— start of GIVEN DATA —

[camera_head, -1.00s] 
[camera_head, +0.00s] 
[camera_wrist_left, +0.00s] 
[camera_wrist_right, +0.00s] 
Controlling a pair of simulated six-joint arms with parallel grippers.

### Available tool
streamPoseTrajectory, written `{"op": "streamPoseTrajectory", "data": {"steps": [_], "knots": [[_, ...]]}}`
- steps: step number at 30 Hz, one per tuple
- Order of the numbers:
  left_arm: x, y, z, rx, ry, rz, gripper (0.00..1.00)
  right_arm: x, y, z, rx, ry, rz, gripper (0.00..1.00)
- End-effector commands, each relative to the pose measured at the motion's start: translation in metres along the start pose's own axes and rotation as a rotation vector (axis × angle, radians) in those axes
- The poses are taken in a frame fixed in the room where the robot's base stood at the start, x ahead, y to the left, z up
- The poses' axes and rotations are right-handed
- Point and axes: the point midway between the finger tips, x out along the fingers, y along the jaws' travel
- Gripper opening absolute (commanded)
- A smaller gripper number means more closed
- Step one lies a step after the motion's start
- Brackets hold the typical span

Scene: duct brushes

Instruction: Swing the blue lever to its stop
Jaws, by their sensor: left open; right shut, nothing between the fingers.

— end of GIVEN DATA —

▸ **INSTRUCTION**:
Gather each line of the listing that holds the string "axes".

▸ **ANSWER TO THE PROBLEM**:
- End-effector commands, each relative to the pose measured at the motion's start: translation in metres along the start pose's own axes and rotation as a rotation vector (axis × angle, radians) in those axes
- The poses' axes and rotations are right-handed
- Point and axes: the point midway between the finger tips, x out along the fingers, y along the jaws' travel

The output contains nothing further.